Penelitian yang sama, mengungkap hubungan antara kurangnya aktivitas jalan kaki dan tingginya angka obesitas di suatu negara. Indonesia juga dinyatakan menempati peringkat ke-17 sebagai negara dengan penduduk yang mengalami obesitas terbanyak di dunia.
Jurnal Ilmiah dari Muhammad Ragialdy Janitra, seorang Mahasiswa jurusan Rancang Kota, Sekolah Arsitektur Perencanaan dan Pengembangan Kebijakan (SAPPK) Institut Teknologi Bandung (ITB) asal Kuningan Tahun 2018 dengan judul “Prinsip dan Konsep Perancangan Koridor Jalan Siliwangi Kabupaten Kuningan” menjadi salah satu acuan pemerintah daerah dalam penataan pusat kota Kuningan.
Dalam penelitian tersebut terdapat kajian arus lalulintas, aktivitas bisnis, kebutuhan pejalan kaki, dan fasilitas umum lainnya yang dibutuhkan.

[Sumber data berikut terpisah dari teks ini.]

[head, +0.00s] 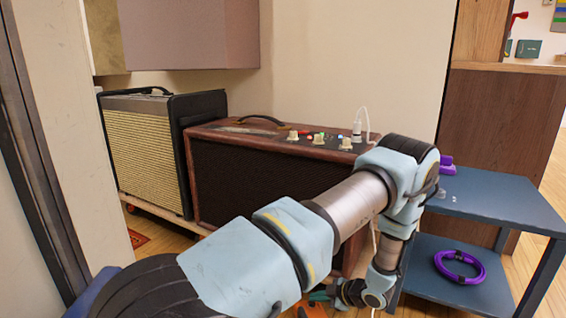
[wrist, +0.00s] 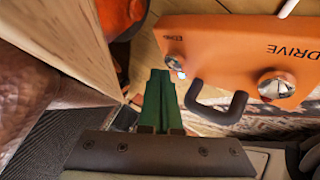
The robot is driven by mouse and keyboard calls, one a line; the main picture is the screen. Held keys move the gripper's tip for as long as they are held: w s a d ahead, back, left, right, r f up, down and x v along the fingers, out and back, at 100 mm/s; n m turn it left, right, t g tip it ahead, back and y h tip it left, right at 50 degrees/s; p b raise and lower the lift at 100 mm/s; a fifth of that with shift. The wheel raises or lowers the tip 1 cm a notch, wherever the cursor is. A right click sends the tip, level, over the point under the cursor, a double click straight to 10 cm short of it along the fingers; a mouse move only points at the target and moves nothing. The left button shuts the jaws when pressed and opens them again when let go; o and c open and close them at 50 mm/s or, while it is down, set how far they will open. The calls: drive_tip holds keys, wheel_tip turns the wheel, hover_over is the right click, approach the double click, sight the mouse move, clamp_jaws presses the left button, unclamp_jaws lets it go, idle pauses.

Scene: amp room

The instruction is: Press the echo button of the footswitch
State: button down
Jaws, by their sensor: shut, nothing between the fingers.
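The orange footswitch (wrist: 225,45) fills the upper right of the wrist view, its lettering upside down. Its echo button (wrist: 175,64) is a small metal dome at the left end, and the drive button (wrist: 277,85) is to the right. A black U-shaped bar (wrist: 215,112) sticks out from its near edge. My gripper (wrist: 160,73) has its green fingers together and empty, with the tips just left of the echo button in the picture. I cannot tell whether they touch it. In the head view my gripper (head: 318,296) is low, over a bit of orange at the bottom edge.
A brown amplifier (head: 265,175) with knobs and a white plug stands behind my arm. A tan amplifier (head: 145,150) is to its left. A blue shelf cart (head: 500,205) with a purple cable coil (head: 460,267) stands right. A rounded orange thing (wrist: 120,14) is upper left in the wrist view.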

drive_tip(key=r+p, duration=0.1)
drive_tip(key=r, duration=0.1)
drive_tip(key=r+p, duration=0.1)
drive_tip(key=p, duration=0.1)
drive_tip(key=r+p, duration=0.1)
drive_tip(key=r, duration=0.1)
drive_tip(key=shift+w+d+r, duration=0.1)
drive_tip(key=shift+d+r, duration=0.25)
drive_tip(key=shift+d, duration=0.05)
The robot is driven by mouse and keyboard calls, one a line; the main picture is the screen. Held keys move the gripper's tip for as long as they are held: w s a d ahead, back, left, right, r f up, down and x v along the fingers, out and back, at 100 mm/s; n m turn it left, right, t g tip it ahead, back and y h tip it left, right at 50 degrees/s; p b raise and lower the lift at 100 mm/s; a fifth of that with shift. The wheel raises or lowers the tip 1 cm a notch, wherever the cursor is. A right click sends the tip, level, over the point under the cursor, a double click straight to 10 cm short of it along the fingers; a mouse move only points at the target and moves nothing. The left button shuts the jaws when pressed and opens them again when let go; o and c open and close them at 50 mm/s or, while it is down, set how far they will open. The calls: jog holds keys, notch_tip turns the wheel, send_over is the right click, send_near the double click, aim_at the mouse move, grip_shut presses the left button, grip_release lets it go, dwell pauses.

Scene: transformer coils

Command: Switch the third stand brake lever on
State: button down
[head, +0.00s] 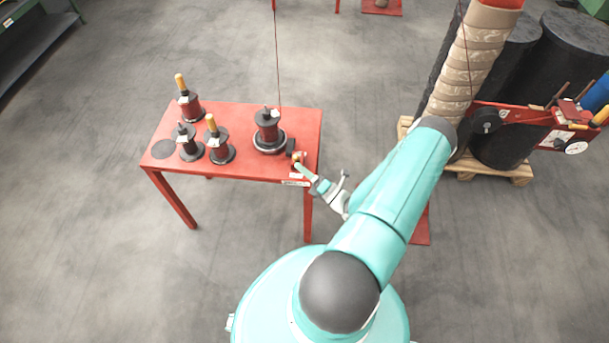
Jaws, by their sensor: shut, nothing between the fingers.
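A red table (230,112) stands at centre left. Near its front right corner is a small dark brake block (290,146) with a small orange-yellow piece beside it, which looks like a lever (298,156). My gripper (299,167) is shut and reaches over the table's right front edge. Its tip is at or just in front of this lever; I cannot tell whether they touch. The tip partly covers the lever, so its on or off position cannot be read. Which stand counts as third cannot be told from this view.
A dark red coil (268,128) sits on a round base left of the lever, with a thin wire rising from it. Several smaller spools, such as one (219,142), stand further left. Large black drums (555,60) stand on a pallet (500,173) at right.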

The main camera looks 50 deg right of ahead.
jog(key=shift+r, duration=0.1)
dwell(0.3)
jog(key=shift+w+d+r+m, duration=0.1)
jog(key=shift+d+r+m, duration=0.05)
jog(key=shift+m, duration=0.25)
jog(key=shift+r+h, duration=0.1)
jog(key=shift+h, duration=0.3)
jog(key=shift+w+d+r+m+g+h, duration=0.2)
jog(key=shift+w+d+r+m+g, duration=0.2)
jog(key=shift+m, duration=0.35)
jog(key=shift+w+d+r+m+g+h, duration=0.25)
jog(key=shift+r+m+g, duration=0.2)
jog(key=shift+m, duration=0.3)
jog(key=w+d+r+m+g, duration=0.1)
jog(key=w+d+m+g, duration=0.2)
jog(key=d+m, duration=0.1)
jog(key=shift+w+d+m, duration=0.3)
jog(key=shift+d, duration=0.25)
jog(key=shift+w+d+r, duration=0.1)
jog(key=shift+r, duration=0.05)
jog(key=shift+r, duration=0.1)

Penataan kota yang dilakukan Pemerintah Kabupaten Kuningan didasarkan pada kebijakan untuk kesejahteraan masyarakat (_social welfare_), dimana aset Pemda digunakan untuk kepentingan masyarakat banyak daripada kepentingan investasi lainnya.
Mengutip statement Pj. Bupati Kuningan dan Sekretaris Daerah, kebijakan ini untuk memuliakan rekan-rekan pedagang untuk bisa tenang melakukan aktivitas ekonomi dan diakui legalitasnya oleh pemerintah.
Kebijakan ini dikaji, disusun, dan diimplementasikan melalui Tim Terpadu (Sekretaris Daerah, Asisten, Kepala Bagian Lingkup Setda, Diskopdagperin, Dishub, Satpol PP, DLH, DPUTR, BPKAD, Diskominfo, Camat dan Lurah setempat, dan seluruh unsur Forum Komunikasi Pimpinan Daerah – Forkopimda, serta unsur akademisi) meliputi melakukan relokasi terhadap 364 PKL sekaligus kantung parkir ke tiga Puspa yaitu Puspa Siliwangi 196 PKL, Puspa Langlangbuana 59 PKL, dan Puspa Taman Kota sebanyak 109 PKL yang ditempatkan di lantai atas food court.
Untuk PKL yang direlokasi sesuai dengan data yang terdaftar di paguyuban setiap area dan sudah ditetapkan dengan surat keputusan Bupati melalui Dinas terkait.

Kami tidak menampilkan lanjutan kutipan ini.